**What you are asked to do**
Exactly reproduce the lines from the line containing "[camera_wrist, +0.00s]" to the end of the data below, inclusive, and nothing else.

**Information shown**
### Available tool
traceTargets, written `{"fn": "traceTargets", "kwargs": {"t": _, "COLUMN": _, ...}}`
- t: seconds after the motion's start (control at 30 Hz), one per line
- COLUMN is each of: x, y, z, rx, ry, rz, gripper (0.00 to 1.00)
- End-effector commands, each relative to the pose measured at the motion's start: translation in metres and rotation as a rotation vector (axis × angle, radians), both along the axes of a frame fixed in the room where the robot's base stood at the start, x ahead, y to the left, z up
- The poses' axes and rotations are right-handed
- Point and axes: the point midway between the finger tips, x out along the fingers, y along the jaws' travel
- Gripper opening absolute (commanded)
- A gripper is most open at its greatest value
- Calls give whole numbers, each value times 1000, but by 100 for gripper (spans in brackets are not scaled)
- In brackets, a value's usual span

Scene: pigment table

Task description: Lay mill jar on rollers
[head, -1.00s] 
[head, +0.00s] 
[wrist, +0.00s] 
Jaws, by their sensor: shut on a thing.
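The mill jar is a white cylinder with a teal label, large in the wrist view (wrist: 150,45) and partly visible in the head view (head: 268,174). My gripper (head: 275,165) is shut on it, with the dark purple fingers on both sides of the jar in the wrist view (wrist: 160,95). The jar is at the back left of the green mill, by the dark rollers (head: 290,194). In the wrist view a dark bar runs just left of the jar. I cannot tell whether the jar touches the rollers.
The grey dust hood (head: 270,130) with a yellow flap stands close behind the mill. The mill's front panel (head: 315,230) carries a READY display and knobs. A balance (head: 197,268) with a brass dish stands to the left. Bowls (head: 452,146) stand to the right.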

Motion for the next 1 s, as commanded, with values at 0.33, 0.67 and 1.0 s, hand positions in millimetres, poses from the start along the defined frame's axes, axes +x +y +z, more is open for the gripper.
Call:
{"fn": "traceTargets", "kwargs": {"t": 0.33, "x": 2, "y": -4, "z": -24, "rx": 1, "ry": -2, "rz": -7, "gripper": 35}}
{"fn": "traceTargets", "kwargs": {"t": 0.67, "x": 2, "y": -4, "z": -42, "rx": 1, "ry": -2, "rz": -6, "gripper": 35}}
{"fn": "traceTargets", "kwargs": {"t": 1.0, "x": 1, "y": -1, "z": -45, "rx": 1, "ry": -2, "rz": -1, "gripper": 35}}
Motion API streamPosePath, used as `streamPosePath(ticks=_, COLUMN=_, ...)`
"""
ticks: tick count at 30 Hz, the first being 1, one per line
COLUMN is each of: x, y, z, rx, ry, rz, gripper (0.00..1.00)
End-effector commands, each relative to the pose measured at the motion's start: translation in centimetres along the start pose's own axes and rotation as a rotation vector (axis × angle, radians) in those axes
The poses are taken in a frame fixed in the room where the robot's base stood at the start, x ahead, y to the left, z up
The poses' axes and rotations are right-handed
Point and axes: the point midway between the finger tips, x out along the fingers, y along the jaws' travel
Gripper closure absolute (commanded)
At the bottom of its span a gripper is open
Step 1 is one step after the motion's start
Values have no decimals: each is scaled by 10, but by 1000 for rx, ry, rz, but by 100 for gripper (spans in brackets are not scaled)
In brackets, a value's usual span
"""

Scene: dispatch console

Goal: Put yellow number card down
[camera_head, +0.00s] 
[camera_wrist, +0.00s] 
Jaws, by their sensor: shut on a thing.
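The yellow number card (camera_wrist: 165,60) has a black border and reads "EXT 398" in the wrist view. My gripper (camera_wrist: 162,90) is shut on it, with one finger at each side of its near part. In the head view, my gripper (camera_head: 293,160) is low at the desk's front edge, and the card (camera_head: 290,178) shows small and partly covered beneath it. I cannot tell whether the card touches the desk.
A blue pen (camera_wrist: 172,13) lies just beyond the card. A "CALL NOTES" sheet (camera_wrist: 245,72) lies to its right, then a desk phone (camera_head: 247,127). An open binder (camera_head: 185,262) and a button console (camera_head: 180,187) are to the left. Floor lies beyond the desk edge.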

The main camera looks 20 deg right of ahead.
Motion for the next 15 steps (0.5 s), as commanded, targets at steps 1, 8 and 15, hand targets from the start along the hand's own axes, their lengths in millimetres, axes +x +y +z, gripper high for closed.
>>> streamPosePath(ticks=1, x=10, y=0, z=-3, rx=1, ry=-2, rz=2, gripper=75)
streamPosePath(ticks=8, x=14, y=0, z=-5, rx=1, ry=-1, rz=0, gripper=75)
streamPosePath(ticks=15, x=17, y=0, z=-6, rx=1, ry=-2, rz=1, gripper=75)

**Answer**
[camera_wrist, +0.00s] 
Jaws, by their sensor: shut on a thing.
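The yellow number card (camera_wrist: 165,60) has a black border and reads "EXT 398" in the wrist view. My gripper (camera_wrist: 162,90) is shut on it, with one finger at each side of its near part. In the head view, my gripper (camera_head: 293,160) is low at the desk's front edge, and the card (camera_head: 290,178) shows small and partly covered beneath it. I cannot tell whether the card touches the desk.
A blue pen (camera_wrist: 172,13) lies just beyond the card. A "CALL NOTES" sheet (camera_wrist: 245,72) lies to its right, then a desk phone (camera_head: 247,127). An open binder (camera_head: 185,262) and a button console (camera_head: 180,187) are to the left. Floor lies beyond the desk edge.

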The main camera looks 20 deg right of ahead.
Motion for the next 15 steps (0.5 s), as commanded, targets at steps 1, 8 and 15, hand targets from the start along the hand's own axes, their lengths in millimetres, axes +x +y +z, gripper high for closed.
>>> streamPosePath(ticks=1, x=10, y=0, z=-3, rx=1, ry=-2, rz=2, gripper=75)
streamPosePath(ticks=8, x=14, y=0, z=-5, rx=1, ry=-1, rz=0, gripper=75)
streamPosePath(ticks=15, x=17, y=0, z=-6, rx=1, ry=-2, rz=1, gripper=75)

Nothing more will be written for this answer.